I finished my Vado Bootstrap skinny jeans at last – just as there has been another glut of articles saying that skinny jeans are dead and we’ve all got to wear wide legs now. Oh well. I like wide legged trousers but nothing is as practical as skinnies.
I talked a bit about the sewing process in previous posts but I stand by my assertion that if you didn’t know how to make jeans the instructions that come with this pattern aren’t enough.
What the instructions are good for is some little details that give a nicer finish. Things like top stitching down the outer side seam from the waist to the end of the pocket bag. The method for the fly front led to the best top stitching I’ve ever done on a jeans fly. You make the fly closure before sewing the front crotch seam, which is sewn as a lapped seam. It sounds tricky but it works nicely and means you have a much flatter space to do the fly top stitching on. I was determined to do a better job on the top stitching than my usual slapdash effort and these changes helped.
I’m slightly less keen on the way the photos showed to top stitch the ticket pocket, with a leg of top stitching continuing past the top corner of the pocket and into the waistline seam. If everything was sitting perfectly flat this would be hidden under the outer hip pocket but the whole front pocket area tends to move about and reveal it. Also I don’t see a good functional reason for it: one less end of top stitching to tie off I suppose?
And I haven’t sewn the fly button in quite the right place…I’ll have to do that again.
Anyway the important thing is, was the custom fit pattern an improvement over my usual Burda jeans pattern? I made one small adjustment while sewing them, which was to take in the centre back seam along the yoke and reduce the waistband length to correspond, but otherwise they are sewn up as drafted.

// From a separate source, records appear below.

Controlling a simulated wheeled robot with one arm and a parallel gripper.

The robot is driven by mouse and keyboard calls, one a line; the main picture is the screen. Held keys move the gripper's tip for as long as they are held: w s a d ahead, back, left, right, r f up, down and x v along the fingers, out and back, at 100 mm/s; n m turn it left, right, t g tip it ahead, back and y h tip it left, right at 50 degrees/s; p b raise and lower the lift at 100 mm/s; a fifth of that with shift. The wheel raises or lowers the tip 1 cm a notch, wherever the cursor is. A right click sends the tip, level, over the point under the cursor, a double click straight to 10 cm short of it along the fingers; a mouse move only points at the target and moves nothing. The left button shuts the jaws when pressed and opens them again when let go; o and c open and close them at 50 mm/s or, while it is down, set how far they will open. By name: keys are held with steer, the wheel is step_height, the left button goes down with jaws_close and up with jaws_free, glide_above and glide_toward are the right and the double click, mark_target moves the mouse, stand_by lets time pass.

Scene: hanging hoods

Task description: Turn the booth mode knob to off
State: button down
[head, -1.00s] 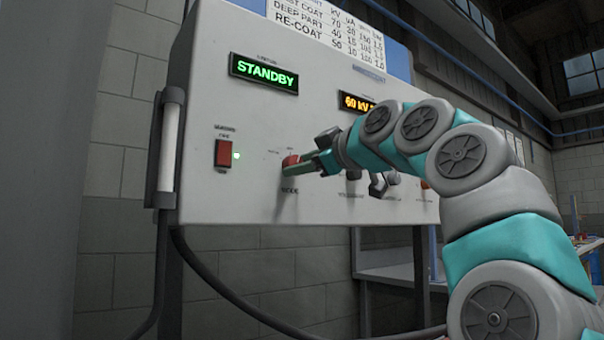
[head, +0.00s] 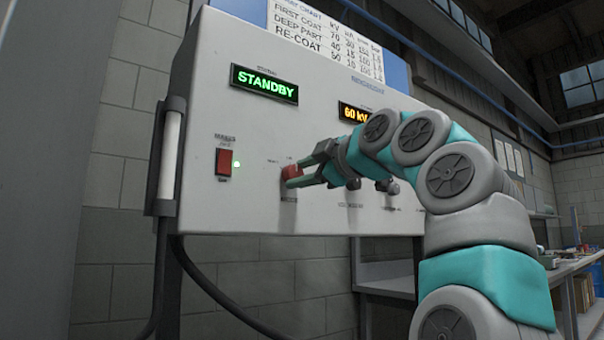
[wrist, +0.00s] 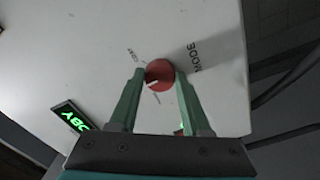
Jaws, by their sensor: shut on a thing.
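In the wrist view, the knob (wrist: 161,70) sits between the two fingertips. A short white mark on the knob faces down toward the gripper's side. A small label that looks like OFF (wrist: 132,57) is printed up and left of the knob. The green display (head: 264,84) reads STANDBY.
A red rocker switch (head: 223,162) with a lit green lamp is left of the knob. An amber display (head: 354,113) reads 60 kV. Further knobs (head: 392,188) are right, partly behind my arm. A dark cable (head: 215,290) hangs below the panel.

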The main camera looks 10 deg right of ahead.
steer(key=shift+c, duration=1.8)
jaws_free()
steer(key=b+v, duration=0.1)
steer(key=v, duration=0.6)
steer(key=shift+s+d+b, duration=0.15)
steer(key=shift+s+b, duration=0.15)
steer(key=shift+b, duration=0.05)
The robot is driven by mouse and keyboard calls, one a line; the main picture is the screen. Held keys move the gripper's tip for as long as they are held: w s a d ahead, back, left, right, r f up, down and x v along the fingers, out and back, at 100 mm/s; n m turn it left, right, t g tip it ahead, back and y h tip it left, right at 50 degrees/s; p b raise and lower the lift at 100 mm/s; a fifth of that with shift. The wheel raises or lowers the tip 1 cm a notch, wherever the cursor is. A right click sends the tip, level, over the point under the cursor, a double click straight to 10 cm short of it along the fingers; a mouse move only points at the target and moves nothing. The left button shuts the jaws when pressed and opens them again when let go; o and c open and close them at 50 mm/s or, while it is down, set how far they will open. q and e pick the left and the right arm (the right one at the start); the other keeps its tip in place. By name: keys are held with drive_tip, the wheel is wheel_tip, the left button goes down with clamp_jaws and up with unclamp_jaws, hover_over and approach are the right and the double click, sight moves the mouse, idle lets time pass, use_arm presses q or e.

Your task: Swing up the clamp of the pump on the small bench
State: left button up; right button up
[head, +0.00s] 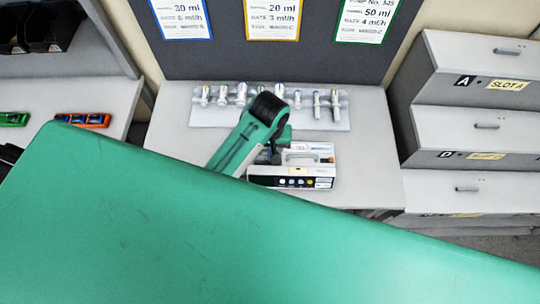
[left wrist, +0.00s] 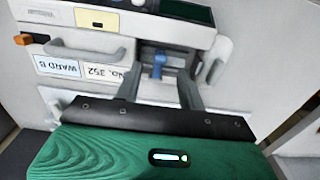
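The pump (head: 312,172), a white box with a carry handle and a row of buttons, stands on the small bench (head: 375,150). In the left wrist view the pump (left wrist: 175,31) shows upside down, with labels "WARD B" and "No. 352". A blue part (left wrist: 158,64), apparently of the clamp, sits in a dark recess at its side. My left gripper (left wrist: 160,80) is open, its two fingers apart on either side of the blue part; I cannot tell whether they touch it. In the head view the left gripper (head: 272,154) is mostly hidden by its arm. My right gripper is out of view.
A grey tray (head: 340,117) with several white valve-like pieces lies behind the pump. A dark board (head: 220,60) with three order cards stands behind that. Slot drawers (head: 485,125) are at the right, a shelf (head: 85,95) at the left. My green body hides the foreground.

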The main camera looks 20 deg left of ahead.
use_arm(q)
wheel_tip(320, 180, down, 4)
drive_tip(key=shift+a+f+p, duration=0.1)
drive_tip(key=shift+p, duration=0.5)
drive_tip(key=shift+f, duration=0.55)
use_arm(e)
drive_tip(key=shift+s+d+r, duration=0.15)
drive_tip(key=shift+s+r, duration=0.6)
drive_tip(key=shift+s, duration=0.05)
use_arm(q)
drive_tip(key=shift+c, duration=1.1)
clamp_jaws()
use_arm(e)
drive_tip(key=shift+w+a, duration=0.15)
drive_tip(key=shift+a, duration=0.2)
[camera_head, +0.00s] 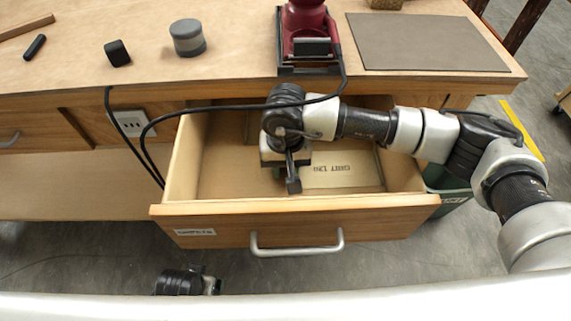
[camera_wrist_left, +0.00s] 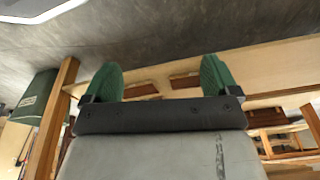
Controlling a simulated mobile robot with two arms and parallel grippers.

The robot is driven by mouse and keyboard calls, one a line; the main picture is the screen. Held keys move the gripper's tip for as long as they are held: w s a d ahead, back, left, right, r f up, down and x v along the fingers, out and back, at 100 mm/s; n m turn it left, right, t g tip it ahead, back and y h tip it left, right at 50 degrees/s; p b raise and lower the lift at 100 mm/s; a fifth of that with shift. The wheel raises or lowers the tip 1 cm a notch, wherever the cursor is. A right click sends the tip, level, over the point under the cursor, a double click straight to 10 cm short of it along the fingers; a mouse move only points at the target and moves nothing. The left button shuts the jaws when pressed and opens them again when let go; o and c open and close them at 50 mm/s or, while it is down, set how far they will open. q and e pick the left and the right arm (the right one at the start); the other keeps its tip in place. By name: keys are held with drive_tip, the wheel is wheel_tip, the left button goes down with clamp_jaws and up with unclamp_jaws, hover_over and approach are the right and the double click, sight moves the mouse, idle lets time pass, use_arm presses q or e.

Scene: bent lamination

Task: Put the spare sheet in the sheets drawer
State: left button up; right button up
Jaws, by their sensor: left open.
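The sheets drawer (camera_head: 290,225) is pulled open under the bench top, with a small label at the left of its front. A tan sheet with printed lettering that looks like "GRIT 120" (camera_head: 355,178) lies in it, right of my right gripper. My right gripper (camera_head: 281,174) points down inside the drawer opening, at the sheet's left edge. Its wrist hides most of its fingers, so I cannot tell whether it touches the sheet. My left gripper (camera_wrist_left: 160,77) is open and empty, its green fingers wide apart; only its dark top shows low in the head view (camera_head: 187,281).
On the bench top (camera_head: 230,70) stand a red sander (camera_head: 306,25) with a black cable, a grey round container (camera_head: 187,38), a black block (camera_head: 117,53) and a grey mat (camera_head: 420,42). The cable hangs across the drawer's left side. A green bin (camera_head: 450,195) stands right of the drawer.

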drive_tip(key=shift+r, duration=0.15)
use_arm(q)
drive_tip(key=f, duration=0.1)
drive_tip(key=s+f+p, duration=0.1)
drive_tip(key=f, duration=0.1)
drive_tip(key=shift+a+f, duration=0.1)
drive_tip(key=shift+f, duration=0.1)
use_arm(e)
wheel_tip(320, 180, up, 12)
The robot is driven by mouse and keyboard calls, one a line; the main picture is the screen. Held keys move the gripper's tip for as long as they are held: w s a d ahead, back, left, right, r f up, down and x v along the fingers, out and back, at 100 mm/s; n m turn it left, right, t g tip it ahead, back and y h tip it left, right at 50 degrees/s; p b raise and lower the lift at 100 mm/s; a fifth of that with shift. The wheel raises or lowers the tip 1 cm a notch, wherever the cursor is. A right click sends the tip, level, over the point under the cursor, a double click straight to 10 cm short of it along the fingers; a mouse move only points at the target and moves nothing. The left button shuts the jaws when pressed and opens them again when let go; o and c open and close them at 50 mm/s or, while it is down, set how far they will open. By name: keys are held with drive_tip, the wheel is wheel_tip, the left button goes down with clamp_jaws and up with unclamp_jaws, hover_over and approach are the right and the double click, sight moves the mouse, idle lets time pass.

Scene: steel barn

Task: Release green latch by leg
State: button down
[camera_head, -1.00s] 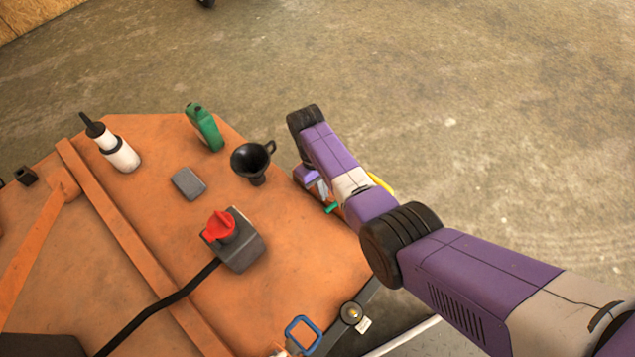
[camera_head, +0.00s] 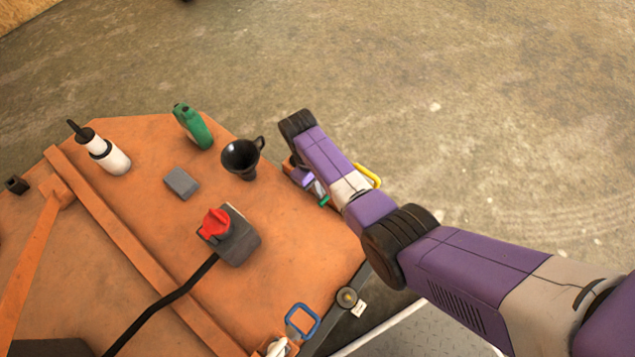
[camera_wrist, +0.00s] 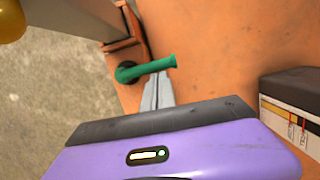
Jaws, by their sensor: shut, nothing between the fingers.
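The green latch (camera_wrist: 146,68) is a short green lever on a dark round pivot at the edge of the orange surface (camera_wrist: 215,45) in the wrist view. It points to the right. My gripper (camera_wrist: 160,80) is shut and empty, with its grey fingertips at the lever's free end; I cannot tell whether they touch it. In the head view a small green piece of the latch (camera_head: 324,200) shows beside my arm at the right edge of the orange deck. My arm hides most of that corner. No leg can be made out for certain.
A yellow handle (camera_head: 367,175) lies beyond my arm. A dark box (camera_wrist: 292,95) is right of my gripper.

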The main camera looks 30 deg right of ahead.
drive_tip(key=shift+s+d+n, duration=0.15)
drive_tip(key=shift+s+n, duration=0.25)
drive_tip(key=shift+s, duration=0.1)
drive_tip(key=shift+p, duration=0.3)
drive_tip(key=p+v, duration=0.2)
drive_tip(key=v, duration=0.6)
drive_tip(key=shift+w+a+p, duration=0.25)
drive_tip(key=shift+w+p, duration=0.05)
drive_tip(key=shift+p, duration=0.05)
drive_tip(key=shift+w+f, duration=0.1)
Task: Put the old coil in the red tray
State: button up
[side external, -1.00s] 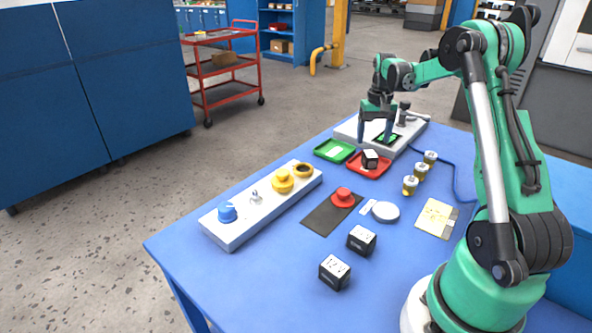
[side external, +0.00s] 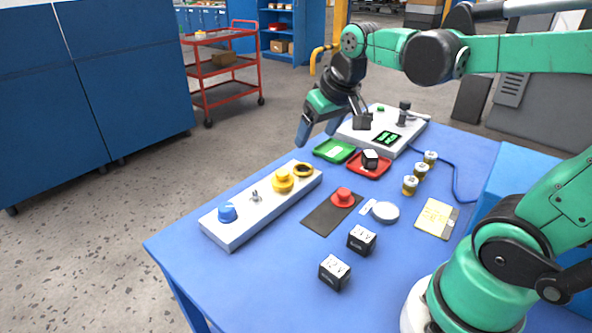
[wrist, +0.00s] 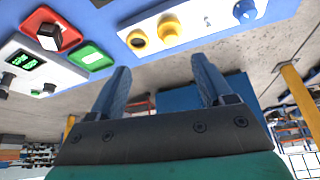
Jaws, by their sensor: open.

Well it’s win some lose some. The fit on the crotch and legs is a bit better than my Burda patterns, although having carefully compared photos of these and the various Burdas the difference isn’t as huge as I thought. It was really nice not to have to lengthen the pattern. Really nice. Yes it’s a simple alteration to do but it still takes time, finding the sellotape, and clearing a big enough space on the dining table. The back pocket placement is also pretty good, which I was worried about based on the pattern photos where they looked much lower than they’ve come out on me.
The bad news is that the waist is too large. In the picture above I’ve pulled them up to where they should sit, but in practice they tend to creep down and look more like this.
Here are some full length shots. I am not really nine feet tall by the way. It’s a combination of a low camera angle and the jeans having a very high waist. Thanks to my other half for taking the pictures!
They’re a bit too long for the boots I’m wearing here but I prefer jeans to be on the long side.
The real question is whether next time I make jeans I reach for this pattern or something else. I think I will use this one, but I’ll definitely adjust it. Not just the waist either; I prefer jeans front pockets to have an extension that reaches centre front. They sit flatter that way. The pockets on these are also too deep for this style; it’s not so easy to extract things from the bottom of them. They’d be fine with a looser leg.
I’m glad I made these and they’ve got me a step closer to my perfect skinny jeans pattern, but more iterations are definitely required.